New Lumière Owner Plans to Refresh the West Newton Spot This Spring

Chef Jordan Bailey will revamp the bar area, expand the booze offerings, and continue original chef/owner Michael Leviton's commitment to sustainability.

Lumiere Newton

Lumiere chef Jordan Bailey. / Photo provided

Chef and restaurateur Michael Leviton announced earlier this month that he’s selling his West Newton bistro, Lumière, to chef de cuisine Jordan Bailey. Leviton, who opened the restaurant nearly 17 years ago, told the Boston Globe the transition would be “pleasantly seamless,” though early next spring, guests will begin to see some changes from the young chef/owner.

The most prominent change will be the addition of more casual lounge area with high-tops, communal seating, and a 12-stool bar. The existing, five-seat bar will be removed, and Bailey plans to cosmetically update the main dining room with additional banquettes, booths, and other seating options. This renovation will happen in March, and will not require Lumière to shut down throughout construction, though it will likely close briefly so the floors can be redone and paint can be touched up.

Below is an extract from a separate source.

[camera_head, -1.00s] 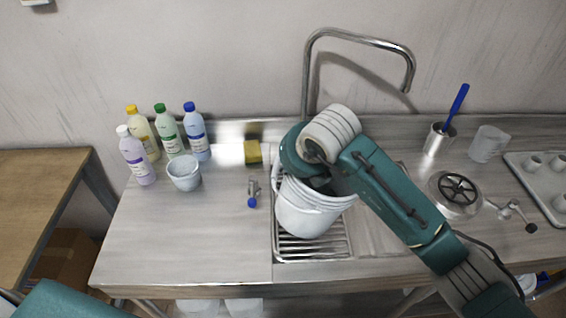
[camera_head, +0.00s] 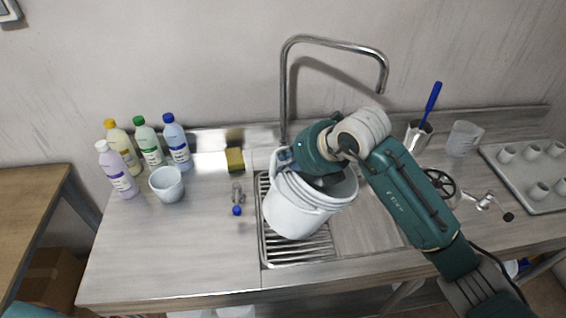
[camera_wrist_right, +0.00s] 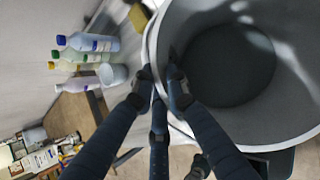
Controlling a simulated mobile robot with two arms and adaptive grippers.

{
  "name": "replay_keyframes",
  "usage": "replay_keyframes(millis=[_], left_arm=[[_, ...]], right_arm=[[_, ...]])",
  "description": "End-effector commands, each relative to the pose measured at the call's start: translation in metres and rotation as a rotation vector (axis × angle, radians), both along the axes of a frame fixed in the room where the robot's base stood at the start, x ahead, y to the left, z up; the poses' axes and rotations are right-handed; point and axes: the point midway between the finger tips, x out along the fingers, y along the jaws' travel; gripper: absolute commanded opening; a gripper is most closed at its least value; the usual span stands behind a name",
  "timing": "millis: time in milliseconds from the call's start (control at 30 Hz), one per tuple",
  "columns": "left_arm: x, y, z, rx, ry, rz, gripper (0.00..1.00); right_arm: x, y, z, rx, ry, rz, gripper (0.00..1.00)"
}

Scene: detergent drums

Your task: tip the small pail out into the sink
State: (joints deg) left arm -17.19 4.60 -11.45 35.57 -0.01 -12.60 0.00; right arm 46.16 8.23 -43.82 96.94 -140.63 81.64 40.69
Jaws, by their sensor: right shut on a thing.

The new lounge area will give Lumière guests an option beyond committing to full dinner, which is something the restaurant has wanted to offer for several years, a representative said. It also gives Lumière a venue for regular wine, beer, and cocktail events. The staff is currently developing an ever-changing, weekly wine tasting menu, and plans to introduce weeknight, regionally-specific wine pairings in the bar area. Expect to see more unique cocktails and a longer list of draft beers, too.

Lumière has built its reputation on sustainably-sourced ingredients, and it has earned eight James Beard Foundation Award nominations, plus accolades from Food & Wine, Bon Appétit, Gourmet, and Saveur—and Boston magazine.

Leviton told the Globe that Bailey “greatly appreciates what we do and how we do it.” Bailey will continue creating classic, French-inspired fare with local products, while also increasing the number of weekly specials and presenting his own, compelling tasting menus. Look for pork belly, foie gras torchon, frog legs, mussels with white wine, braised short ribs, and other homestyle bistro dishes; Bailey has no intention of delving into “new school, hyper-manipulated food,” he said.

When he officially takes over, Bailey plans to reintroduce dinner hours on Sunday evenings. Eventually, Lumière will add Sunday brunch and business lunch hours, too.

Bailey joined Lumière as a sous chef in 2012, after spending a year working for Leviton prepping meat and operating the wood-fired oven at Area Four in Cambridge. Now 27 years old, he started his career as a dishwasher in Charleston, S.C. He staged under chef Bruno Loubet in London before moving to the Boston area to work as a chef at Tosca in Hingham.

Leviton sold his interest in Area Four earlier this year and is leaving the daily grind of restaurants in order to spend more time with his family. He plans to continue his committment to education around and advocacy for sustainable food. Leviton is the former chairman and a current member of the Chefs Collaborative, the Monterey Bay Aquarium Seafood Watch Program, and the Chef Action Network, and also a 15-year chef instructor at Boston University’s Certificate Program in the Culinary Arts at Metropolitan College.

Bailey officially becomes Lumière’s sole owner on February 28. In the meantime, Leviton will be cooking up his annual holiday menus, as well as some classic Lumière dishes.